**GOAL**
Scan the records for the line containing "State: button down"; extract it and all later lines, verbatim, through the end, and nothing before it.

[Robot episode data]
——————————
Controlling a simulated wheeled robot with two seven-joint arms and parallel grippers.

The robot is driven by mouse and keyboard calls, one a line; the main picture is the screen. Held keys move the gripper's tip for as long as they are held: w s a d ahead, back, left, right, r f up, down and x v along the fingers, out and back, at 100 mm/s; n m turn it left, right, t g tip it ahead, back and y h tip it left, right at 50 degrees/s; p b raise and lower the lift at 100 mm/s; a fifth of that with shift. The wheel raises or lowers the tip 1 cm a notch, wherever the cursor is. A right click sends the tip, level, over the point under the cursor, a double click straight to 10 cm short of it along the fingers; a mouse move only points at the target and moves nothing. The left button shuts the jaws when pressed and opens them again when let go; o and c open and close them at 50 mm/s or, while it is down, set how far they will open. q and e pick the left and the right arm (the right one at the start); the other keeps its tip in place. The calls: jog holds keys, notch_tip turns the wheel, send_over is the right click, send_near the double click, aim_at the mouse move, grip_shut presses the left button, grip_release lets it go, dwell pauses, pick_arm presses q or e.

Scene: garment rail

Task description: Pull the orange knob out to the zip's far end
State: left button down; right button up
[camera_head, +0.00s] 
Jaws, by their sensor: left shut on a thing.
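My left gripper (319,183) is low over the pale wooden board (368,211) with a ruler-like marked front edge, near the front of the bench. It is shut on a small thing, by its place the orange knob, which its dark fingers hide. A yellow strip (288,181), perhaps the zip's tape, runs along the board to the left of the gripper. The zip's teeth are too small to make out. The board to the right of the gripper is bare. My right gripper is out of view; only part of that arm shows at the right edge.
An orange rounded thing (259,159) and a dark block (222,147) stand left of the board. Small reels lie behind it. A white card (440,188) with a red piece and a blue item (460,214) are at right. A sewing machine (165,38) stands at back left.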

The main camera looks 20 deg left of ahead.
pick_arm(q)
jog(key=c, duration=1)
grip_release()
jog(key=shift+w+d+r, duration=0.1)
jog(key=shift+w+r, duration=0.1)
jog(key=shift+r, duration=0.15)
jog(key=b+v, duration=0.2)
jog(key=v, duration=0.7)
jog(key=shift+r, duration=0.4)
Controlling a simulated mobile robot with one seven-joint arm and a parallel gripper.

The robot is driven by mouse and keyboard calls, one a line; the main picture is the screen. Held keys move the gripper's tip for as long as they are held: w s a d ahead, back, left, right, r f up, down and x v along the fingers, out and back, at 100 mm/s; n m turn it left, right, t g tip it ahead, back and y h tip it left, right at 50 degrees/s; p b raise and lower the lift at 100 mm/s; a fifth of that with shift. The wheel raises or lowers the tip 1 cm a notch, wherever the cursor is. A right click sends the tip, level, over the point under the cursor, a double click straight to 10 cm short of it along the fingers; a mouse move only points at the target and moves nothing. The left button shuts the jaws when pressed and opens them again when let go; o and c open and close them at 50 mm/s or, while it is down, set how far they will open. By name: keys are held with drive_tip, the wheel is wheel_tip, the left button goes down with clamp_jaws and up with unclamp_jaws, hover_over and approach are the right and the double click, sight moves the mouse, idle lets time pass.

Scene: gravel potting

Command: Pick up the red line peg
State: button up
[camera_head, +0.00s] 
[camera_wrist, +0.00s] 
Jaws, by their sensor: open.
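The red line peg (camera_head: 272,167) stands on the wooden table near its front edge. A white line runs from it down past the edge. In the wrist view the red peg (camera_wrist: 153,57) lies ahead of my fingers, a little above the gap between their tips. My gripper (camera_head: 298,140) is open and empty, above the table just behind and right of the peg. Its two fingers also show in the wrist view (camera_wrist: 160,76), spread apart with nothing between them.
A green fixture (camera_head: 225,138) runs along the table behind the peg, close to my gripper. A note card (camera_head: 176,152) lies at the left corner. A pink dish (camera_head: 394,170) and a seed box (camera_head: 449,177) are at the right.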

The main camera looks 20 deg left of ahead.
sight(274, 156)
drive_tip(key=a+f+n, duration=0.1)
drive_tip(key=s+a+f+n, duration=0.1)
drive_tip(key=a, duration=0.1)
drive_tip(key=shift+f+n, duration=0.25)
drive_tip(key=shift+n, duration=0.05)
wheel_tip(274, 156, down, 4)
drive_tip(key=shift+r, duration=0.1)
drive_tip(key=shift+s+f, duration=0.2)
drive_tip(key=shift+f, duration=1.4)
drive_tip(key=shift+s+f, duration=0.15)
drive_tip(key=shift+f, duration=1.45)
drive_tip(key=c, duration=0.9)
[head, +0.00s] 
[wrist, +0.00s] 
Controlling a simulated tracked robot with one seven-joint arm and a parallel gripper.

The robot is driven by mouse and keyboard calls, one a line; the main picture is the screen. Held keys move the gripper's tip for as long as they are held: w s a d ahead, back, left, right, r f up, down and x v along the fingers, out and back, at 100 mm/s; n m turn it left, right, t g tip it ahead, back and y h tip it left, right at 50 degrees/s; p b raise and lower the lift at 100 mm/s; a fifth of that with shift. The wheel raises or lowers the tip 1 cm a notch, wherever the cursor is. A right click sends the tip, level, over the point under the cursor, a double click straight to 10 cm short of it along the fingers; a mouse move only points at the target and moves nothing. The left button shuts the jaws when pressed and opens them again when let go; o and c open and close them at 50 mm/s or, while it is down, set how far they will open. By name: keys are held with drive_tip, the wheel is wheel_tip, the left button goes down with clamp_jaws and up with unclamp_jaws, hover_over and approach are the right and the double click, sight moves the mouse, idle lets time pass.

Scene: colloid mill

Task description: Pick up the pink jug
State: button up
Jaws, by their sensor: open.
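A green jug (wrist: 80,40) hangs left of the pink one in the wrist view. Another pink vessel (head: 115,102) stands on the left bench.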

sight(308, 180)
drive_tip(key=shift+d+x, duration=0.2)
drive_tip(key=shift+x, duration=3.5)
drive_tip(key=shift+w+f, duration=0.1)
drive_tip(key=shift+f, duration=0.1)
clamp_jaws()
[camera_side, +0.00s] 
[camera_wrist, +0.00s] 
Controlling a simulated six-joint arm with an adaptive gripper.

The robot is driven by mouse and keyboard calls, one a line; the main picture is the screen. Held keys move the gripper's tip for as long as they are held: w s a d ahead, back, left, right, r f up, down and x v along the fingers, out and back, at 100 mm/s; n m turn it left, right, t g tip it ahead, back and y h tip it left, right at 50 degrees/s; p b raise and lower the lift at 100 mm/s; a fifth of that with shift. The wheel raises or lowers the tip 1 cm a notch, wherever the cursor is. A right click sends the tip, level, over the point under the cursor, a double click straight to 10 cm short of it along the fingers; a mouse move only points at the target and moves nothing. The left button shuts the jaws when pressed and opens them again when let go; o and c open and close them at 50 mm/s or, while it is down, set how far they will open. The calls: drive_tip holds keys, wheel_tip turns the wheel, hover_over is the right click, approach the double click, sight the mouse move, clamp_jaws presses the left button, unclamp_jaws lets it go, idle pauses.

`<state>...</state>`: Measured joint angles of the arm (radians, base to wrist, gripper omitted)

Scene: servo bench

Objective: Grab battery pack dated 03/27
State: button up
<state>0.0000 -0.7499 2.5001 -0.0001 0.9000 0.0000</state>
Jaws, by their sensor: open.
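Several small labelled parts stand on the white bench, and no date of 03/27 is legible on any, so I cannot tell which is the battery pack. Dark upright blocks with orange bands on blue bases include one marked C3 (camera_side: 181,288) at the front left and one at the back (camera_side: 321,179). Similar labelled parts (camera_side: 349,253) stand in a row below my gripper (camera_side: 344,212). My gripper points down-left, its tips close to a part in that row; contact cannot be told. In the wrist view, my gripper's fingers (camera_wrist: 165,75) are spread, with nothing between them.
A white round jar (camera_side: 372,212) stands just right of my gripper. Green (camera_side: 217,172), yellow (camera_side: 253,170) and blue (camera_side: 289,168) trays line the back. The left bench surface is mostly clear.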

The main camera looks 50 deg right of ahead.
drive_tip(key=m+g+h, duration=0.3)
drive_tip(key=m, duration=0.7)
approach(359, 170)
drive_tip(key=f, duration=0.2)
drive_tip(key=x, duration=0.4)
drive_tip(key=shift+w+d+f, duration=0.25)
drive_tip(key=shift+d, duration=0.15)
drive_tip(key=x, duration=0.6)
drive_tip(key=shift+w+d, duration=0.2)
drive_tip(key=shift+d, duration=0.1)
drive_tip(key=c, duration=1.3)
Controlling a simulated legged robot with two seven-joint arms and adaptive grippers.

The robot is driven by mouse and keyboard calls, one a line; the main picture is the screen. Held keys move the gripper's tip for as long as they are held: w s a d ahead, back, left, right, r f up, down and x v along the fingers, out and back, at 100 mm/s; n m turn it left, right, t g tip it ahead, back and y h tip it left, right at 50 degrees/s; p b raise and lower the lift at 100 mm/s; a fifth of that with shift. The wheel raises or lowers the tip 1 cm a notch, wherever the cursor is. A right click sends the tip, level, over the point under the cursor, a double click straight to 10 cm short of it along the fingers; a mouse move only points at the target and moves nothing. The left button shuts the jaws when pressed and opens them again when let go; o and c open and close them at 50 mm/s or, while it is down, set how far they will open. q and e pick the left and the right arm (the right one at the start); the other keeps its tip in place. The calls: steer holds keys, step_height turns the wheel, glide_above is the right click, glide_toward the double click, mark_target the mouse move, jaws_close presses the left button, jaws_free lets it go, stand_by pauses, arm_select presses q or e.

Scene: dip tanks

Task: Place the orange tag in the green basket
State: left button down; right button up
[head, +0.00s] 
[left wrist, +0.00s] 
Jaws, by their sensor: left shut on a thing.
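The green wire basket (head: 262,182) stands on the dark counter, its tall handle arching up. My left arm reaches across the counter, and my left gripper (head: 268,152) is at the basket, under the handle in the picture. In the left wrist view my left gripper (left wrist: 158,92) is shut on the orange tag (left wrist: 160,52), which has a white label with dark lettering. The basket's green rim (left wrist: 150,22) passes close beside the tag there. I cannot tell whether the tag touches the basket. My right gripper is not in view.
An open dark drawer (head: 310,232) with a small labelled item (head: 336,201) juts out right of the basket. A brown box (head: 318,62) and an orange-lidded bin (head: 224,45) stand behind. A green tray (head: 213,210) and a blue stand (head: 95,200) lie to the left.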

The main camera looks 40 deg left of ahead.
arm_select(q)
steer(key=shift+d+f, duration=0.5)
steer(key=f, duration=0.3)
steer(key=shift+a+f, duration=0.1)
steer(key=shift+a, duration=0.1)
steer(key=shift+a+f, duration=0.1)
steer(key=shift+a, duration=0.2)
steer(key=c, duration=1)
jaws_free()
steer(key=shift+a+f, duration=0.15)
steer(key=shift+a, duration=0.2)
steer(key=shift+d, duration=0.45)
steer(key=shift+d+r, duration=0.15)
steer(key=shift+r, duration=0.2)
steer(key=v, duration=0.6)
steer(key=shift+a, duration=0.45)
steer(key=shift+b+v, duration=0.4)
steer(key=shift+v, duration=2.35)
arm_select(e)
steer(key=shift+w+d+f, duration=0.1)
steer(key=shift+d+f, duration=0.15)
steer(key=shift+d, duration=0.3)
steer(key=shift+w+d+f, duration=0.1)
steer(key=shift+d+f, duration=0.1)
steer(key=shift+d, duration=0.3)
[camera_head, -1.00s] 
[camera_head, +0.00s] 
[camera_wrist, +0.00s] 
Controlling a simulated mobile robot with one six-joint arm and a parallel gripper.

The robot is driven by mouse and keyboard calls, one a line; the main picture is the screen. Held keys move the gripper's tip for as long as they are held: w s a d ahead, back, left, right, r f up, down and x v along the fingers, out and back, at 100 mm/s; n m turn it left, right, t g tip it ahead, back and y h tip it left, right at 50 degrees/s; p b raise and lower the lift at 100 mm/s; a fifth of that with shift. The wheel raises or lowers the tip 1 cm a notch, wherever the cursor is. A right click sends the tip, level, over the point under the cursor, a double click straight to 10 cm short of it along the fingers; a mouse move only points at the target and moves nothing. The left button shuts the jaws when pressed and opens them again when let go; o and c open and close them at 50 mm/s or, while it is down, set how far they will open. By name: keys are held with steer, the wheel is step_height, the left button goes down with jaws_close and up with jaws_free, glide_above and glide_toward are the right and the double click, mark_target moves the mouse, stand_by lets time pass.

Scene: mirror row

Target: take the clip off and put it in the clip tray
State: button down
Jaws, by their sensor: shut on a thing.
——————————
**EXERCISE ANSWER**
State: button down
Jaws, by their sensor: shut on a thing.

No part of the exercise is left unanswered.